Burkina / CDP : Les langues se délient pour expliquer les dessous de la crise qui déchire le parti
La seule chose dont on peut être aujourd’hui persuadé, c’est qu’il y a crise au sein du CDP, précisément au niveau de son secrétariat national chargé de la mobilisation des jeunes. Ce qui rend difficile la fin du mandat du président sortant, Eddie Komboïgo. Le samedi 16 octobre 2021, la crise s’est une fois de plus manifestée alors que se tenait une session du Bureau exécutif national au siège national du parti, transformé pour la circonstance en un « semi-camp » d’éléments de la CRS (Compagnie républicaine de sécurité).
Chaude matinée au siège du Congrès pour la démocratie et le progrès (CDP), où se tenait une session du Bureau exécutif national (BEN). Pendant que les travaux s’y déroulaient, deux groupes de jeunes du parti se retranchent. L’un dans un hôtel situé dans les encablures, parmi lequel Adama Tiendrébéogo, secrétaire chargé de la mobilisation des jeunes du parti, et Abdoul Karim Bagagnan, quatrième secrétaire chargé de la mobilisation des jeunes. Tous sont membres du BEN du CDP. Un deuxième groupe est installé, lui, dans un bistrot. Chacun défend sa position. Aux alentours du siège, des éléments de la CRS viellent, déviant les usagers de l’avenue Kwamé-N’krumah de la bretelle nord vers le sud.
Cette crise est aussi, faut-il le relever, un rebondissement de celle du 23 septembre 2021 où deux jeunes, Mohamed Younga, troisième secrétaire chargé de la mobilisation des jeunes, et Modeste Ouédraogo, premier secrétaire chargé de la mobilisation des jeunes, tous deux réputés plus proches du président du parti, Eddie Komboïgo, se sont opposés à ce qu’Adama Tiendrébéogo lise la déclaration de la conférence de presse qui était programmée pour se prononcer sur la situation nationale.

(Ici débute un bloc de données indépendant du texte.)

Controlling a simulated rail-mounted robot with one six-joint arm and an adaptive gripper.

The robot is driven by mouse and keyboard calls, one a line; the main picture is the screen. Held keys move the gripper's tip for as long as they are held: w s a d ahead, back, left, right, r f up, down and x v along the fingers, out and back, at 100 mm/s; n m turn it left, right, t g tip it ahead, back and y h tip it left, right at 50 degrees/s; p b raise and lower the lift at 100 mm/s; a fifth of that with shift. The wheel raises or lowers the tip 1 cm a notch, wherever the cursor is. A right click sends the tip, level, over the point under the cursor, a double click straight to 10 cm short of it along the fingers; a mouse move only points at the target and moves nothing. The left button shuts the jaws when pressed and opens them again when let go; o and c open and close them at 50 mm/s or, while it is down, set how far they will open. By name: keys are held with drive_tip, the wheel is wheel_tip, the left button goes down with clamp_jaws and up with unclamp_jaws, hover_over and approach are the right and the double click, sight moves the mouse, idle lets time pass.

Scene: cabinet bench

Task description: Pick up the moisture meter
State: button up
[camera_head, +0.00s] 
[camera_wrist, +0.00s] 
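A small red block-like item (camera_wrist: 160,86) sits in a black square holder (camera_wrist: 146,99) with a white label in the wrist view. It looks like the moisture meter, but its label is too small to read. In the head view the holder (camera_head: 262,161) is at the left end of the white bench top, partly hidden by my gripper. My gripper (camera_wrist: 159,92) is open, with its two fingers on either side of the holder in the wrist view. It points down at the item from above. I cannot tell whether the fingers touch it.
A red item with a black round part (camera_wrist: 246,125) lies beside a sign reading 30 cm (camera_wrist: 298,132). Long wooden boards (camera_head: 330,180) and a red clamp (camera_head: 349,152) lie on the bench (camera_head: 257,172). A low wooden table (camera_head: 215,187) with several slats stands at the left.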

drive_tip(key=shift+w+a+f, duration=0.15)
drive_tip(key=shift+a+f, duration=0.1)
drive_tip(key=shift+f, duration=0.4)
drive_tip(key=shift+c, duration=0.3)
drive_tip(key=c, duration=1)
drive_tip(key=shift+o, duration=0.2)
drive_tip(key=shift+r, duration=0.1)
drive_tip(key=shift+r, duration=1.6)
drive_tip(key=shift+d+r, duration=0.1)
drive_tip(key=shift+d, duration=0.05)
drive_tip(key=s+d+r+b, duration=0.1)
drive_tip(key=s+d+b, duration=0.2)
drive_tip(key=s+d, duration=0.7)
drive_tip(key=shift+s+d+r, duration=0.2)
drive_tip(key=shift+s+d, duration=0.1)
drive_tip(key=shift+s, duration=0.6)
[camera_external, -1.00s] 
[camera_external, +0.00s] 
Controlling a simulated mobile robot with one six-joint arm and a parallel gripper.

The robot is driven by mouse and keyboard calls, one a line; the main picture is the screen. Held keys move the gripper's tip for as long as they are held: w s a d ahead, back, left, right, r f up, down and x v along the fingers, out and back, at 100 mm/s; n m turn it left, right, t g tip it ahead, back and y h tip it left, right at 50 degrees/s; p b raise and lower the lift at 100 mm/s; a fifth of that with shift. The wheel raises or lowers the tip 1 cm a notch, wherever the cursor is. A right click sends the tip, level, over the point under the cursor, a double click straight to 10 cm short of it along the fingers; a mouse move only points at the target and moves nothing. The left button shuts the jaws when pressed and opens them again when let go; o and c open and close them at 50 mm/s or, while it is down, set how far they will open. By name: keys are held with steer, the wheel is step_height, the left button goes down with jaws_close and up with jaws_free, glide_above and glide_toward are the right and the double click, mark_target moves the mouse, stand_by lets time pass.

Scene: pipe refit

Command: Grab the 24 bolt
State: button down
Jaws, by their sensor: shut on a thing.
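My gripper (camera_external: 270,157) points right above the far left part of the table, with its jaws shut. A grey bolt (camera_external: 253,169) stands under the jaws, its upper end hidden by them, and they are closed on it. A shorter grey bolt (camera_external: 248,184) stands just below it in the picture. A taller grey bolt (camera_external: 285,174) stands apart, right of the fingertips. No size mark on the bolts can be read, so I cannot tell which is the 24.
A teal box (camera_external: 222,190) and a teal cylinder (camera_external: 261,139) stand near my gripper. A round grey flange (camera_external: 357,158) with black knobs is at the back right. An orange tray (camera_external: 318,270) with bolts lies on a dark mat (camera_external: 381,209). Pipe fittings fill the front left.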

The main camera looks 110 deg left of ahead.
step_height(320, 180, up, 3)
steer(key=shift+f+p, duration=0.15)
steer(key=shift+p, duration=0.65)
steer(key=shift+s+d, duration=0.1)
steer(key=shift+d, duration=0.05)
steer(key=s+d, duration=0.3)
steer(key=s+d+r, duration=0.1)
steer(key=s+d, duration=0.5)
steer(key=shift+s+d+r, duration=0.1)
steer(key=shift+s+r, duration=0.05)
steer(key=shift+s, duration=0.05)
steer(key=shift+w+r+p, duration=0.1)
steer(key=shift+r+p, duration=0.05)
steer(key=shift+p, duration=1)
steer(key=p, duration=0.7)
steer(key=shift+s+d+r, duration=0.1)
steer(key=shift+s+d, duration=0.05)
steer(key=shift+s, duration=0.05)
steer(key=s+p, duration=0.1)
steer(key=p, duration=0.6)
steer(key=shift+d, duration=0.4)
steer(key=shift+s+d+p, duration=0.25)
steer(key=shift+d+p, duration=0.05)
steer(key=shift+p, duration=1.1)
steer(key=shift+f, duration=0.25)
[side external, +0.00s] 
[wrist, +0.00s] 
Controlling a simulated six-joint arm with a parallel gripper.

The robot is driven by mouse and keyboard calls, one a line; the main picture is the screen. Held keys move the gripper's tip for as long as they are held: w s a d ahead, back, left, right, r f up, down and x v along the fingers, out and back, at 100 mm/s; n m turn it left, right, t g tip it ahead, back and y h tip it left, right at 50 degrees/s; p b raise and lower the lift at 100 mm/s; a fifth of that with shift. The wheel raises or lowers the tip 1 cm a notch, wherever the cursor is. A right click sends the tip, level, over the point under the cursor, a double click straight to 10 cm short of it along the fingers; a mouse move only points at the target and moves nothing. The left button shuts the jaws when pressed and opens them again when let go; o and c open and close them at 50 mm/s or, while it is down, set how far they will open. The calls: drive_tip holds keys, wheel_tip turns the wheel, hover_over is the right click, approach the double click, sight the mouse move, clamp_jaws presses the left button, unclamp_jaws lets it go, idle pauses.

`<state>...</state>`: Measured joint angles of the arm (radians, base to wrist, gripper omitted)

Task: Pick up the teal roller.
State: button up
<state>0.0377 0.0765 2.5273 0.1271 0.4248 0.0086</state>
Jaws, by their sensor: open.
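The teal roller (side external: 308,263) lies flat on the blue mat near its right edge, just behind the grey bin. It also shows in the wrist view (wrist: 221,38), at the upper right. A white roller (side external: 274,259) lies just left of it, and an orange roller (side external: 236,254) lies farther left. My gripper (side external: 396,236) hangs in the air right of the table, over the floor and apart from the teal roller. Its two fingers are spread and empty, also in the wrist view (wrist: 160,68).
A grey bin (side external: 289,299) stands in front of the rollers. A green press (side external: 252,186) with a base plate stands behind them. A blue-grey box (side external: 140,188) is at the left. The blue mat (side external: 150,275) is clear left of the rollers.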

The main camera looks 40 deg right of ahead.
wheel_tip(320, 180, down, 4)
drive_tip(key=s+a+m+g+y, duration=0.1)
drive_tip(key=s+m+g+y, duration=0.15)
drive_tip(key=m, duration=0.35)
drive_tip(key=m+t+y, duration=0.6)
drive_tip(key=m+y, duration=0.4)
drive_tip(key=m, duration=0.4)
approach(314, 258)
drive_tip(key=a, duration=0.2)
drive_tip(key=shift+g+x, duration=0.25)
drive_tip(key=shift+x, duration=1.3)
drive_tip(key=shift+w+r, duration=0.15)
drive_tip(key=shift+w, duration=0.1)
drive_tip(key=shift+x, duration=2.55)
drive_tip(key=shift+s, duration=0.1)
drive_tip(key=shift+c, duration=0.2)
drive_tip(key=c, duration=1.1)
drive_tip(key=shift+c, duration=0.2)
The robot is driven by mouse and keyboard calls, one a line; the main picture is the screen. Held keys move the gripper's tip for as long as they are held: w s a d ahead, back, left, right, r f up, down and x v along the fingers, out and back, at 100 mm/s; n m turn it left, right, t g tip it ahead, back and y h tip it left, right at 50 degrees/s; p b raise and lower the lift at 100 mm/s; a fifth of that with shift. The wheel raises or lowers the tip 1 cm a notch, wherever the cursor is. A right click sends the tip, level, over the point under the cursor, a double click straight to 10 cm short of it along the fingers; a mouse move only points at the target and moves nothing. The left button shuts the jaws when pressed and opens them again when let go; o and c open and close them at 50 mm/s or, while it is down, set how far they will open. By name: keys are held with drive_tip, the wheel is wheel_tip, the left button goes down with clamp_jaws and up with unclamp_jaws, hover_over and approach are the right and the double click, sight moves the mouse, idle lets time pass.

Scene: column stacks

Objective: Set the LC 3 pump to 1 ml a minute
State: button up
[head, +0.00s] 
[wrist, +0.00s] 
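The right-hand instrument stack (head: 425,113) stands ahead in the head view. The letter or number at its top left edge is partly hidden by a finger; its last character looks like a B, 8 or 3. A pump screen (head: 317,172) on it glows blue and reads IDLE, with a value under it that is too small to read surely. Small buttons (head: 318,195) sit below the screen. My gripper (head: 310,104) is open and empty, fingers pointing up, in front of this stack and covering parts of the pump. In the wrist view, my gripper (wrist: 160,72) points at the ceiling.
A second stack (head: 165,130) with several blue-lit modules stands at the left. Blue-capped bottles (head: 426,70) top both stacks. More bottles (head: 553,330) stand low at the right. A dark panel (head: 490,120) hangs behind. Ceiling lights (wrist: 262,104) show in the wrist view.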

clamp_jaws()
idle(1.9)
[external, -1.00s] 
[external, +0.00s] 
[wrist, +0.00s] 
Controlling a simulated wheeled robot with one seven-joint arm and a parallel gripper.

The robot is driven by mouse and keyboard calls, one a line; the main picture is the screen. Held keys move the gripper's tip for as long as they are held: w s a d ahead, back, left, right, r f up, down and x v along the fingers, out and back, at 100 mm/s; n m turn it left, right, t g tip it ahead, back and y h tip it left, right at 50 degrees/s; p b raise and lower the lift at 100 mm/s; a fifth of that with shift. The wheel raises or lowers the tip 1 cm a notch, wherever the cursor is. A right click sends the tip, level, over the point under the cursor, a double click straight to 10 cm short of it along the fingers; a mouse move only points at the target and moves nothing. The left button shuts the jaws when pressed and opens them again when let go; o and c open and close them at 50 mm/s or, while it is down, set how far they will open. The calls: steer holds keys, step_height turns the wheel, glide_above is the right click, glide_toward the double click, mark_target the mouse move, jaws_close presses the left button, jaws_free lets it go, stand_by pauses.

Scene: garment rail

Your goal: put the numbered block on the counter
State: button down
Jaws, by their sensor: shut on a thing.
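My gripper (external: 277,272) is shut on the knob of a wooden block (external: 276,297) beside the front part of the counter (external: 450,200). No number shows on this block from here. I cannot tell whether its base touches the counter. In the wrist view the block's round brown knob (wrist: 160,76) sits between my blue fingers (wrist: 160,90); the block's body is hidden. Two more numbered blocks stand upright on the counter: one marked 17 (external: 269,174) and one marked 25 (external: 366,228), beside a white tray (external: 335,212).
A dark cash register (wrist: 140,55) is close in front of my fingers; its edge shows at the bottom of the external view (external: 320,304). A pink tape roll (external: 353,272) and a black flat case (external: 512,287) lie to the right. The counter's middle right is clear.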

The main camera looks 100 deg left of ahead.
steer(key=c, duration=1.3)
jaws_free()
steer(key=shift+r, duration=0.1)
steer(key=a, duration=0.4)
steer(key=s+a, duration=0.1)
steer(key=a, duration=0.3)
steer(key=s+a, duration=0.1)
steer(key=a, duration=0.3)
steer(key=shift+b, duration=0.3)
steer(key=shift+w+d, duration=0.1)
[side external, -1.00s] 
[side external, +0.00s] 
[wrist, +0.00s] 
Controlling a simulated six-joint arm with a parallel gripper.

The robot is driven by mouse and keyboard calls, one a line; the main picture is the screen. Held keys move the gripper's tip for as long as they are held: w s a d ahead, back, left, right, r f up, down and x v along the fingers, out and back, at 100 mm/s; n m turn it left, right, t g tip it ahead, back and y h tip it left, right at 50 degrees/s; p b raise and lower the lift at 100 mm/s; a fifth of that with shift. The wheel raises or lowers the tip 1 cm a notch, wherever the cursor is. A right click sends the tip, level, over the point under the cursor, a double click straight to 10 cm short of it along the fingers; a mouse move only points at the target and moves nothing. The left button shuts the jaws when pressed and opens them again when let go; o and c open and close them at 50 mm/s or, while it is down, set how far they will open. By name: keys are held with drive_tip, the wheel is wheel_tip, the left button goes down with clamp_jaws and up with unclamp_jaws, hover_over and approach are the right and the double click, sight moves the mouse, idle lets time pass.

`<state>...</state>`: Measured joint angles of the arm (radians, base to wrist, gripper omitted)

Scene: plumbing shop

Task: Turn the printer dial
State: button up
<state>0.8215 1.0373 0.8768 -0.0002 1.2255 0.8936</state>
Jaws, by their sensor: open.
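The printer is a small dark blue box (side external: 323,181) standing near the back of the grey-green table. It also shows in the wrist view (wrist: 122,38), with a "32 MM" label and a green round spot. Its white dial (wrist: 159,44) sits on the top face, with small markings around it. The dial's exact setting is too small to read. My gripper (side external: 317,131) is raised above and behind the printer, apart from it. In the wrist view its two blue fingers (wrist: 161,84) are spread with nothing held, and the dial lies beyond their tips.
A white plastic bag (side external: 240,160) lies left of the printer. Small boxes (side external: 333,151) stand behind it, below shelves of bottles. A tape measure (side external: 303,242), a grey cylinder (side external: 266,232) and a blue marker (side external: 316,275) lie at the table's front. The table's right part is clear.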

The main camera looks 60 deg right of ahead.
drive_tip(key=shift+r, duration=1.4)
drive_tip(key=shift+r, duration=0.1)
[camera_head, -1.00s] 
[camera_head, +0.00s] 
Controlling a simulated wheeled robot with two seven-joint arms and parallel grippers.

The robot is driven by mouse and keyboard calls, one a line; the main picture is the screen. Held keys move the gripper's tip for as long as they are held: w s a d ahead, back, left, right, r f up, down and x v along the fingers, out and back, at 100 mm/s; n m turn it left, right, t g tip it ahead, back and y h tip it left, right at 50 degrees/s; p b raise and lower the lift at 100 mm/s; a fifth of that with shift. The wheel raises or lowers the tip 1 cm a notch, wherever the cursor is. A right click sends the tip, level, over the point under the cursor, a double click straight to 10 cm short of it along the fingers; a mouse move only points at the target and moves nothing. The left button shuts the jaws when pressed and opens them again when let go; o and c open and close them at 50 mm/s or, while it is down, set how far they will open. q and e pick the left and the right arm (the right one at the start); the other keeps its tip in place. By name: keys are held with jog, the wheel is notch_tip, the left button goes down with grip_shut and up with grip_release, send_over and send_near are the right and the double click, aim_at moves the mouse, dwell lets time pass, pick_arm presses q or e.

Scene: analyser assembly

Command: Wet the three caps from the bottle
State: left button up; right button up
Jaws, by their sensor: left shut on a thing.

Mohamed Younga et Modeste Ouédraogo, au présidium de la conférence, estimaient alors que le président du parti a envoyé une autre déclaration et que c’est cette dernière qui devait être lue. Adama Tiendrébéogo et son groupe s’y opposent, estimant que la déclaration envoyée « à la dernière minute » par le président Eddie Komboïgo n’est pas celle-là qui a été validée par le secrétariat national à la jeunesse. La conférence va se poursuivre sans Mohamed Younga et Modeste Ouédraogo, et après un moment de cafouillage, avant d’être interrompue par la police pendant la phase des questions. Les conférenciers se plaignent de cet ordre donné par le président du parti de les « expulser » du siège du parti et de prendre ainsi clairement position pour les deux, pointés comme des « lèche-bottes ».
Selon les informations reçues, la rencontre du samedi 16 octobre 2021 devait plancher entre autres, sur cette crise, notamment le rapport d’audition des protagonistes par la Commission de contrôle et de vérification, et le prochain congrès du parti (selon les textes, le congrès de renouvellement doit se tenir cette année 2021). Pour Adama Tiendrébéogo et compagnie, c’est d’ailleurs par peur de perdre la direction du parti au congrès à venir qu’Eddie Komboïgo est à la manœuvre pour sanctionner des membres du BEN et faire en sorte que le temps de sanction englobe la période du congrès.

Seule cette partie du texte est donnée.